Five Angels Slain
Killed by the person who was supposed to protect them.
When the police stopped Timothy Jones at a checkpoint in Mississippi in August 2014, nothing could have prepared them for the utter horror that lay ahead. Jones was agitated and high on drugs. His clothes were covered in blood.
The police officers were overwhelmed by the stench of decomposing bodies. As they searched the vehicle they couldn’t work coming from. It was then that Jones confessed - said he’d murdered his five children, driving around with them in the back of his car for days.
He said he’d dumped them in black bin bags and told the police to search on a hillside in Alabama.
And there they were - little Merah, 8; Elias, 7; Nahtahn, 6; Gabriel, 2, and Abigail, 1 - wrapped in bin bags, as Jones had said.
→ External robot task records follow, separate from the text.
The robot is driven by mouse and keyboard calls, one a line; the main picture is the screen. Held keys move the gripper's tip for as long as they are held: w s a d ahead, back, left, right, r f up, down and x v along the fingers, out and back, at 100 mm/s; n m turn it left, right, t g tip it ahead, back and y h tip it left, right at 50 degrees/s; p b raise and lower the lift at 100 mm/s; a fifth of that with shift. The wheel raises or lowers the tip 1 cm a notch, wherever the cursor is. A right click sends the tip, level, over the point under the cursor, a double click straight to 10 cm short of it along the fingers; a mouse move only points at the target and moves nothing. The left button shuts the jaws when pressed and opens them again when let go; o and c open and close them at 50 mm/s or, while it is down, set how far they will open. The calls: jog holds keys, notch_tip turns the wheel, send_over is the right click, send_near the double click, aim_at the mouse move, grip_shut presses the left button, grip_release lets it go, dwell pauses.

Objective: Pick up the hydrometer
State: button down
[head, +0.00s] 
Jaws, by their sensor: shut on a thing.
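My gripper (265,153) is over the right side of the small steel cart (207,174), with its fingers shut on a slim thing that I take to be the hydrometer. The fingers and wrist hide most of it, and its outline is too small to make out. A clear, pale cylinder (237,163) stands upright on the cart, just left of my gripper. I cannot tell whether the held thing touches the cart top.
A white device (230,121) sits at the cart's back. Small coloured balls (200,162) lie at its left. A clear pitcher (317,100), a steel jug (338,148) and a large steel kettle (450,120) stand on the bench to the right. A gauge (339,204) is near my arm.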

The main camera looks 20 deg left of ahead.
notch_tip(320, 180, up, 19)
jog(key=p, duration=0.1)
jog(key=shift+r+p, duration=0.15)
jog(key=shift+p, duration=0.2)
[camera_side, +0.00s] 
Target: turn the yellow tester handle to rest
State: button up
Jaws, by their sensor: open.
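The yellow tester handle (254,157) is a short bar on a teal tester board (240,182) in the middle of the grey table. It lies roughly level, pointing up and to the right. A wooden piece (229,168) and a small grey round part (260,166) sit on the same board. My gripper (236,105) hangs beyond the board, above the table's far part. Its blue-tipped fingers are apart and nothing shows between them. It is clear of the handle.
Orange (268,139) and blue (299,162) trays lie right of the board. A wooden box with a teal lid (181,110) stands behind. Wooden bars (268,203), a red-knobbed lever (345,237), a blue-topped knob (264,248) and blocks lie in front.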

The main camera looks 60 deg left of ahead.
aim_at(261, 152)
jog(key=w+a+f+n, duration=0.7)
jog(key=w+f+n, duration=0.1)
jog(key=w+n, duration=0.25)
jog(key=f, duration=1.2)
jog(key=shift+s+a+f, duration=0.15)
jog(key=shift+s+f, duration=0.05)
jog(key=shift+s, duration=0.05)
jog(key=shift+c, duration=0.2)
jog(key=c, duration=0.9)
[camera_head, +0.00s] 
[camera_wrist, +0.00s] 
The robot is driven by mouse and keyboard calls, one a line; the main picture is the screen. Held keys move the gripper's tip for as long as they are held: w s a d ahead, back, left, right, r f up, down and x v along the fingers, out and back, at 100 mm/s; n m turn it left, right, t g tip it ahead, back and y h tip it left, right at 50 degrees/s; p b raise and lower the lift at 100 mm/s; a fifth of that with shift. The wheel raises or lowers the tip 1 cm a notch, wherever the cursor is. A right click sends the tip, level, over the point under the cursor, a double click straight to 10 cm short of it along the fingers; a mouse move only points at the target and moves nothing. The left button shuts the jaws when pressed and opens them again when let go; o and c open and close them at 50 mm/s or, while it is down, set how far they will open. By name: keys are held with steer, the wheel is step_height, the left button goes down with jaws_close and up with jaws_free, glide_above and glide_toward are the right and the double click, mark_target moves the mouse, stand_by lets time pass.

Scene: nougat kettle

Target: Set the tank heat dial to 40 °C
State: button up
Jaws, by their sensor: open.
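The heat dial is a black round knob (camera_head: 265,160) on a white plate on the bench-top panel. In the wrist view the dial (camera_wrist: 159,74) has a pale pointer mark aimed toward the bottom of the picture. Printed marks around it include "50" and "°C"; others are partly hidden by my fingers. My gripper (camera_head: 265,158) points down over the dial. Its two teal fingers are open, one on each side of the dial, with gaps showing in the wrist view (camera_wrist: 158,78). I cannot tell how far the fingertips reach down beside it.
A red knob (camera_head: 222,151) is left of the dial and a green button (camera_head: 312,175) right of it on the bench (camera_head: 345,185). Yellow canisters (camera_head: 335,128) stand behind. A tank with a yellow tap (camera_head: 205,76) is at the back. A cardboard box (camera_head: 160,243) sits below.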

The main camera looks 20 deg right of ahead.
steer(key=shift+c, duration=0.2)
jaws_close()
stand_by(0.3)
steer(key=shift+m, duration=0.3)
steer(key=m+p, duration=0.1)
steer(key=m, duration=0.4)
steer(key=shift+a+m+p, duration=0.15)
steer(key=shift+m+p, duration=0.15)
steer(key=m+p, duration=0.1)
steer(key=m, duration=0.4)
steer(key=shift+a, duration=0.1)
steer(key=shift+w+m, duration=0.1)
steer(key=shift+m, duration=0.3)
As the news broke, shock spread nationwide.
What possessed a father to murder his children? The children’s mother Amber was heartbroken. She’d handed custody to her ex-husband after their divorce in 2011, as he earned more money than her.
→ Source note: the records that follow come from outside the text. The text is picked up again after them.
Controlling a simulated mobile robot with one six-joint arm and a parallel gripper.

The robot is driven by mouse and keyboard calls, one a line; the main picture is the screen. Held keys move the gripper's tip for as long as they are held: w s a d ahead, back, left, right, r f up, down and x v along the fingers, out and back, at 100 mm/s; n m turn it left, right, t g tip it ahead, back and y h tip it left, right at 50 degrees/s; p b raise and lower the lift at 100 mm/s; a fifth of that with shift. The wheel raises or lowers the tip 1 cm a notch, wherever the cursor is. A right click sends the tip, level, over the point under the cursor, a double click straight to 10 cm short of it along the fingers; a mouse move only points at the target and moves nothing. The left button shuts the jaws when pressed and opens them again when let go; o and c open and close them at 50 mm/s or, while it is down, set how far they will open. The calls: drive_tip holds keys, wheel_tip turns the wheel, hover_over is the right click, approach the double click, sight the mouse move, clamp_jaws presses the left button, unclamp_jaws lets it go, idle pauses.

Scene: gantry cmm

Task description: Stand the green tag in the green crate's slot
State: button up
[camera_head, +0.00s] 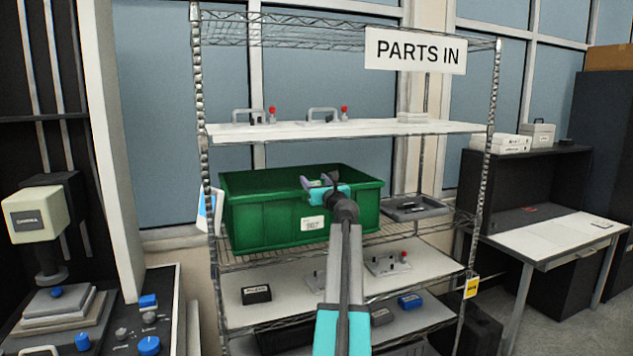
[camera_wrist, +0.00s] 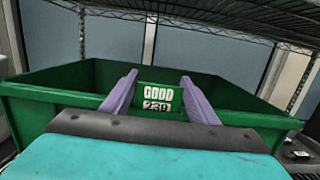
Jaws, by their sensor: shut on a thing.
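The green crate (camera_head: 265,225) stands on a wire shelf of the rack, and its rim and inside walls show in the wrist view (camera_wrist: 50,107). A white label is on its front face; the slot itself cannot be made out. My gripper (camera_head: 322,183) is over the crate's front rim at the right. It is shut on the green tag (camera_wrist: 160,97), which reads "GOOD 239" and shows upright between the two purple fingers. In the head view the tag is small and partly hidden by my gripper.
A white shelf (camera_head: 350,130) with clamp fixtures is above the crate. A grey tray (camera_head: 415,207) lies right of it. A lower white shelf (camera_head: 290,287) holds small blocks and fixtures. Rack posts stand at both sides. The space inside the crate looks empty where visible.

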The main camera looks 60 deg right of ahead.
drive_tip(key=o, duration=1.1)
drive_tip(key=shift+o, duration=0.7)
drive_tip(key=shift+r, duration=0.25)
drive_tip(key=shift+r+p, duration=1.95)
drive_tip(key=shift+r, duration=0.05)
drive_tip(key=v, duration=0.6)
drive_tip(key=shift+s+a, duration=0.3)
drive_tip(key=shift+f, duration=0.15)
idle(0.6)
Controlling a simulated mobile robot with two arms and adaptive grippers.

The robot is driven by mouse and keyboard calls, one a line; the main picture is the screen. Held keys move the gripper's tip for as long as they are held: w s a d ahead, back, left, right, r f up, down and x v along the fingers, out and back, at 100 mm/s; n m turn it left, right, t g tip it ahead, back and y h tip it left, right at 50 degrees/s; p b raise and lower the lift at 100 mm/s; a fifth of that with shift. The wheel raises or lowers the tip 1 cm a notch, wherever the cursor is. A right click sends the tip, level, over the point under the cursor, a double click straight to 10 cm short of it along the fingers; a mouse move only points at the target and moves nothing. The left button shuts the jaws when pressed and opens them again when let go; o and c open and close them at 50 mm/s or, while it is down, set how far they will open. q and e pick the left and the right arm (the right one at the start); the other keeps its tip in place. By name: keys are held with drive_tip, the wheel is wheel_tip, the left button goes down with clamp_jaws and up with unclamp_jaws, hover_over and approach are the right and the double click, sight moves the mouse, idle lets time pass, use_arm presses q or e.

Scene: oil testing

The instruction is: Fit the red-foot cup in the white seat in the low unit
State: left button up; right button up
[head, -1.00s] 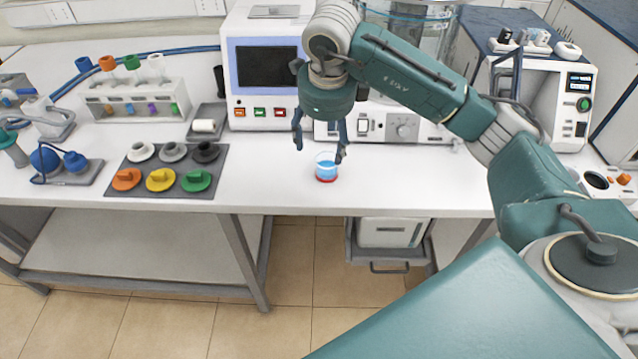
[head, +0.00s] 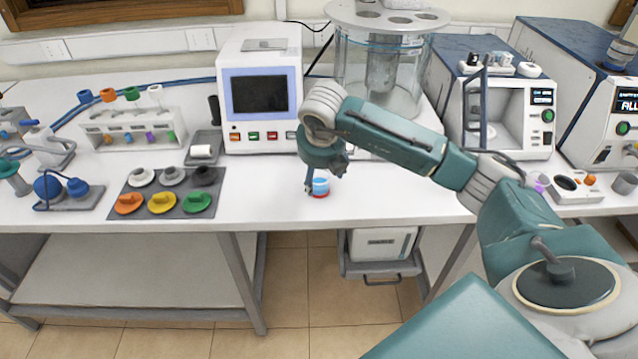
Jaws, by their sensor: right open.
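The red-foot cup (head: 320,187) is a small clear cup with blue liquid and a red base. It stands upright near the front edge of the white bench. My right gripper (head: 318,178) is open and low at the cup, one finger just left of it. The other finger is partly hidden, and I cannot tell whether either touches the cup. A low white unit (head: 380,244) sits on a grey shelf under the bench. No white seat can be made out in it from here. My left gripper is not in view.
Coloured knobs on a grey mat (head: 185,208) lie left of the cup. A screen instrument (head: 262,95) and a glass bath (head: 412,75) stand behind. A white unit with an open chamber (head: 510,115) is at right. Bare bench lies around the cup.

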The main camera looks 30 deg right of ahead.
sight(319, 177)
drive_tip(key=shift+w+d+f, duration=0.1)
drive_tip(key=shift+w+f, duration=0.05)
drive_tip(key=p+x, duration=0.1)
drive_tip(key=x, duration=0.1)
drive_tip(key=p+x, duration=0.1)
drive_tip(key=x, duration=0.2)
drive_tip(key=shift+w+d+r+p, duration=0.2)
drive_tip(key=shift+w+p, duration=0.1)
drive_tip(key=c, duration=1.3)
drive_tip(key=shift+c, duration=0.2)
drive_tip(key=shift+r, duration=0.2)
She was adamant that Jones was a good father during their marriage. He had a respectable job as a computer engineer. There was no sign that he was capable of such evil. The marriage had fallen apart after Amber was said to have had an affair with a 19-year-old.
She moved out of the family home, leaving her husband devastated. To those who knew the family, Jones was a loving dad, raising his kids alone in South Carolina. But, at his trial in Lexington County in May 2019, the jury heard another side to the story.
Crystal Ballentine - one of Jones’ former babysitters and single mum of a baby girl herself - said she was just 17 when she first met Jones in 2012. She worked from 7am to 6pm, looking after Jones’ kids and doing chores in the home. It wasn’t long before she and Jones, then 30, were in a relationship.
But, soon, Crystal noticed Jones had started to beat the children. Sometimes he made them stand on their tiptoes in the corner. She told the court Jones even tried to whip her own daughter when she was less than a year old - the final straw for Crystal. She ended the relationship.
But it didn’t stop Jones from handing out more brutal punishment to his five innocent children. Another babysitter, Joy Lorick, told the court she accompanied Jones and his children on a visit to Disney World in June 2014 - just eight weeks before the children were killed.
Joy told the court she’d seen Jones pull down the pants of little Gabriel and Nahtahn to beat them. And Joy testified the children had asked her, ‘Could you not tell Daddy you just fed us again?’ But why had Jones killed his five children?
The confession came from Jones himself. He told psychiatrists that, on the night of 28 August 2014, he had an angry confrontation with little Nahtahn. Just 6 years old, Nahtahn had allegedly broken an electrical outlet.
As punishment, Jones forced him to do various strenuous exercises. Later that night, Jones found the child dead in bed. But, instead of calling an ambulance, Jones panicked, spent hours thinking about what to do.
He decided his five children should be together in heaven. So he strangled Merah and Elias, using his hands, then used a belt to choke Gabriel and Abigail.
He wrapped their bodies in plastic and bundled them into the back of his truck. Driving around frantically, he stopped off at various places to buy drugs. For nine days, Jones drove around in a daze, his dead children in the back of the car.
He searched online for ways to make bodies decompose faster. Then he researched countries that didn’t extradite criminals back to the US. Jones was under no illusion about what he’d done.
Finally, he found a spot in rural Alabama and dumped his children on a hillside. Jones’ lawyers claimed he was deep in the throes of mental illness when he killed his children.
They said that his sanity was damaged by his wife leaving him for a teenager. ‘He’s crazy,’ lawyer Boyd Young told jurors. ‘You can’t rationalize crazy. But at the time, he thought it was the right thing to do.’
Then the defense called a social worker, who detailed several levels of trauma within Jones’ family. The horror included three generations of rapes, molestation by family members, gunshots, stabbings, drug deals, voodoo rituals, prostitution, frequent screaming fights, and swearing at children.
The court also heard how Jones’ own mother dipped him in ice-water baths and gave him laxatives to try to make him behave. Even Amber, the grieving mother of five dead children, begged the jury not to give her ex-husband the death sentence.
‘He did not show my children any mercy by any means,’ said Amber. ‘But my kids loved him, and if I’m speaking on behalf of my kids and not myself, that’s what I have to say.’
But, in June 2019, the jury’s verdict was unanimous. Jones should face the death penalty. Days later, Jones launched an appeal against his conviction and sentence. At the time of writing, he’s on Death Row, knowing he can never truly pay the price for the innocent lives he stole.